*Supplied material*

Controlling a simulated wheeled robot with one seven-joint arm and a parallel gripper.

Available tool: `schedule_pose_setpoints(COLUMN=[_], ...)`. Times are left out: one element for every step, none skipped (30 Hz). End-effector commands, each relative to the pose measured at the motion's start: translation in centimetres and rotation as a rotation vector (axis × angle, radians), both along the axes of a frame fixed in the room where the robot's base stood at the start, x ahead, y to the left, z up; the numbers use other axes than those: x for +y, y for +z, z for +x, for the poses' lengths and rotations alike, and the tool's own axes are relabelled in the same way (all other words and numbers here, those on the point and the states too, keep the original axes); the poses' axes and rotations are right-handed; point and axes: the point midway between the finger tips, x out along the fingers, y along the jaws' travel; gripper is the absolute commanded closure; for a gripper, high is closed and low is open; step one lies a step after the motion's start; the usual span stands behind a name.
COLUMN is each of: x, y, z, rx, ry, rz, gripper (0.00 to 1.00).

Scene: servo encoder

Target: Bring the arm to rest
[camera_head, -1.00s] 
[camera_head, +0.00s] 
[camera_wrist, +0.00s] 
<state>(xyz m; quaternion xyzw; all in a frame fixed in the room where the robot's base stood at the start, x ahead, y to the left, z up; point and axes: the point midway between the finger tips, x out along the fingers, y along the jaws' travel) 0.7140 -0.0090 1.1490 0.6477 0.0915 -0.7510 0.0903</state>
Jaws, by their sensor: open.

*What to work on*
Write out the lines above from the one containing "[camera_head, +0.00s]" through the last, exactly as they are.

*Response*
[camera_head, +0.00s] 
[camera_wrist, +0.00s] 
<state>(xyz m; quaternion xyzw; all in a frame fixed in the room where the robot's base stood at the start, x ahead, y to the left, z up; point and axes: the point midway between the finger tips, x out along the fingers, y along the jaws' travel) 0.7140 -0.0090 1.1490 0.6477 0.0915 -0.7510 0.0903</state>
Jaws, by their sensor: open.

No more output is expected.